Ausgangspunkt für das Projekt bildet die sich auf zwei Ebenen vollziehende fortschreitende Pornografisierung unserer Gesellschaft: Denn neben einer stetigen Expansion der Porno-Industrie infiltrieren pornografische Anleihen und Bezüge mittlerweile auch die sogenannte Hochkultur. Porno scheint heute überall zu lauern: einen Mausklick entfernt auf verschiedensten Internetseiten, in Fernsehen, Film und Werbung, auf Laufstegen, in der Literatur und nicht zuletzt auch in der Kunst.

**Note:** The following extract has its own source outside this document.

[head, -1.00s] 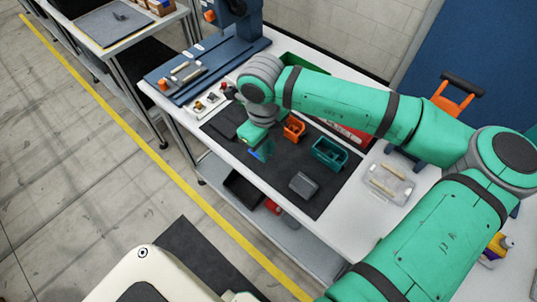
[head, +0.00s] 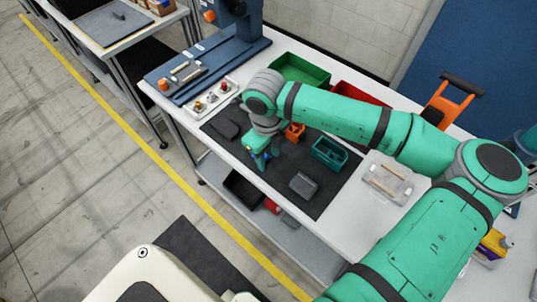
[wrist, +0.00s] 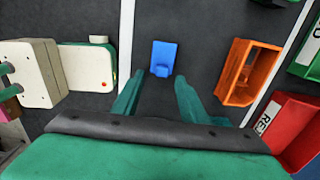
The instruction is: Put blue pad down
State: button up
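The blue pad (wrist: 164,58) is a small blue block lying on the dark mat (wrist: 195,25) in the wrist view. In the head view only a bit of blue (head: 267,157) shows beside my fingers. My gripper (head: 262,161) is low over the front part of the mat. In the wrist view my gripper (wrist: 159,80) has its two green fingers spread apart, with the pad just beyond and between their tips. A dark gap shows between each finger and the pad. The exact height of the fingertips over the mat is hard to tell.
An orange bin (head: 294,131) stands close behind my gripper, with a teal bin (head: 329,152) to its right. A grey box (head: 303,184) lies at the front right of the mat. Green (head: 299,70) and red (head: 358,93) bins stand behind. A clear tray (head: 383,180) is farther right.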

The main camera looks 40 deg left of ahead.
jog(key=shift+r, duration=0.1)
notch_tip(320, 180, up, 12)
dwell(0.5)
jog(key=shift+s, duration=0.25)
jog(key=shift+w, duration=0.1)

Dennoch ist Thomas Edlinger, Kurator der Ausstellung, davon überzeugt, dass die Annahme, Pornografie sei gesellschaftlich durchgesetzt, ein vorschnelles und unhaltbares Urteil sei. Tatsächlich sei der typische Zusammenhang zwischen marktorientierter Veröffentlichung und dem reprivatisierten, intimen Konsum von Pornografie noch nicht gebrochen.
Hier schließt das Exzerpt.